- Task to carry out
Restate the data exactly as given and keep the pictures out.

----------------------------------------

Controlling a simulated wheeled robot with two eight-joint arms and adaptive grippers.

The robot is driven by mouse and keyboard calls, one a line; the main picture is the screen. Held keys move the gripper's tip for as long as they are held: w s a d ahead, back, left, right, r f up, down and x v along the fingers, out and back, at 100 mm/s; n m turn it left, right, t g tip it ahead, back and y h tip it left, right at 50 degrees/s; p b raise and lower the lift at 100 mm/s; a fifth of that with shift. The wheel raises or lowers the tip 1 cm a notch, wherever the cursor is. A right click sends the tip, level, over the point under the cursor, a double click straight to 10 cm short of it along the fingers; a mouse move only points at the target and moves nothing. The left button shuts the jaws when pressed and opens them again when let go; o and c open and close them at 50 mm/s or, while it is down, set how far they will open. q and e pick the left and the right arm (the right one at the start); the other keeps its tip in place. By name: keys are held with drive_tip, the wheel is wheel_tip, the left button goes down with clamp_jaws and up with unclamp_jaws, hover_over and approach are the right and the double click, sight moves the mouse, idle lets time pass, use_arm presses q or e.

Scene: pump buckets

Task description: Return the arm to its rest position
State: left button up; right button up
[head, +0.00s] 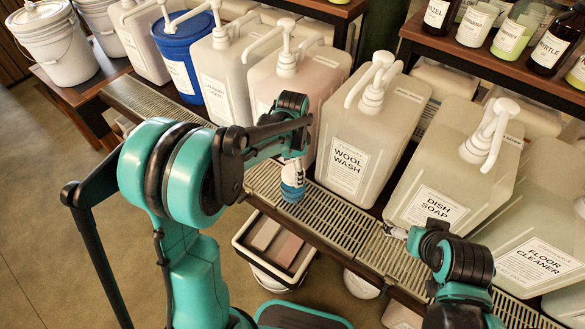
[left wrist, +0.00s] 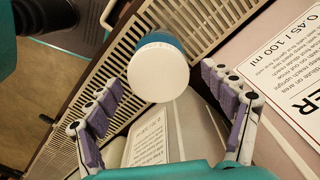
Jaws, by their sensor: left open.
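My left arm reaches in from the left, and its gripper (head: 295,160) is directly above a small blue and white container (head: 292,188) on the slatted drip tray (head: 338,226). In the left wrist view the two purple-padded fingers of the left gripper (left wrist: 161,82) are spread wide. The container's round white top (left wrist: 158,73) shows between their tips, with clear gaps on both sides, so it is not gripped. My right gripper (head: 395,232) is at the lower right, over the tray in front of the dish soap jug (head: 440,190). Its fingers are too small to judge.
Large pump jugs stand in a row behind the tray, including wool wash (head: 350,165) and floor cleaner (head: 535,264). A blue bucket (head: 182,65) stands further left. A shelf (head: 480,70) with bottles is at upper right. A crate (head: 246,250) sits below the tray.

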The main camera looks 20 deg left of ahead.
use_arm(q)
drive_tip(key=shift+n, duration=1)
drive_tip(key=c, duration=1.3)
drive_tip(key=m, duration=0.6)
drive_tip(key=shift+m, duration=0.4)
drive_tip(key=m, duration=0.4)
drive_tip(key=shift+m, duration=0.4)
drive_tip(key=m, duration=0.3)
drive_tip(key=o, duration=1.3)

----------------------------------------

- Solved problem
Controlling a simulated wheeled robot with two eight-joint arms and adaptive grippers.

The robot is driven by mouse and keyboard calls, one a line; the main picture is the screen. Held keys move the gripper's tip for as long as they are held: w s a d ahead, back, left, right, r f up, down and x v along the fingers, out and back, at 100 mm/s; n m turn it left, right, t g tip it ahead, back and y h tip it left, right at 50 degrees/s; p b raise and lower the lift at 100 mm/s; a fifth of that with shift. The wheel raises or lowers the tip 1 cm a notch, wherever the cursor is. A right click sends the tip, level, over the point under the cursor, a double click straight to 10 cm short of it along the fingers; a mouse move only points at the target and moves nothing. The left button shuts the jaws when pressed and opens them again when let go; o and c open and close them at 50 mm/s or, while it is down, set how far they will open. q and e pick the left and the right arm (the right one at the start); the other keeps its tip in place. By name: keys are held with drive_tip, the wheel is wheel_tip, the left button goes down with clamp_jaws and up with unclamp_jaws, hover_over and approach are the right and the double click, sight moves the mouse, idle lets time pass, use_arm presses q or e.

Scene: pump buckets

Task description: Return the arm to its rest position
State: left button up; right button up
[head, +0.00s] 
[left wrist, +0.00s] 
Jaws, by their sensor: left open.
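My left arm reaches in from the left, and its gripper (head: 295,160) is directly above a small blue and white container (head: 292,188) on the slatted drip tray (head: 338,226). In the left wrist view the two purple-padded fingers of the left gripper (left wrist: 161,82) are spread wide. The container's round white top (left wrist: 158,73) shows between their tips, with clear gaps on both sides, so it is not gripped. My right gripper (head: 395,232) is at the lower right, over the tray in front of the dish soap jug (head: 440,190). Its fingers are too small to judge.
Large pump jugs stand in a row behind the tray, including wool wash (head: 350,165) and floor cleaner (head: 535,264). A blue bucket (head: 182,65) stands further left. A shelf (head: 480,70) with bottles is at upper right. A crate (head: 246,250) sits below the tray.

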The main camera looks 20 deg left of ahead.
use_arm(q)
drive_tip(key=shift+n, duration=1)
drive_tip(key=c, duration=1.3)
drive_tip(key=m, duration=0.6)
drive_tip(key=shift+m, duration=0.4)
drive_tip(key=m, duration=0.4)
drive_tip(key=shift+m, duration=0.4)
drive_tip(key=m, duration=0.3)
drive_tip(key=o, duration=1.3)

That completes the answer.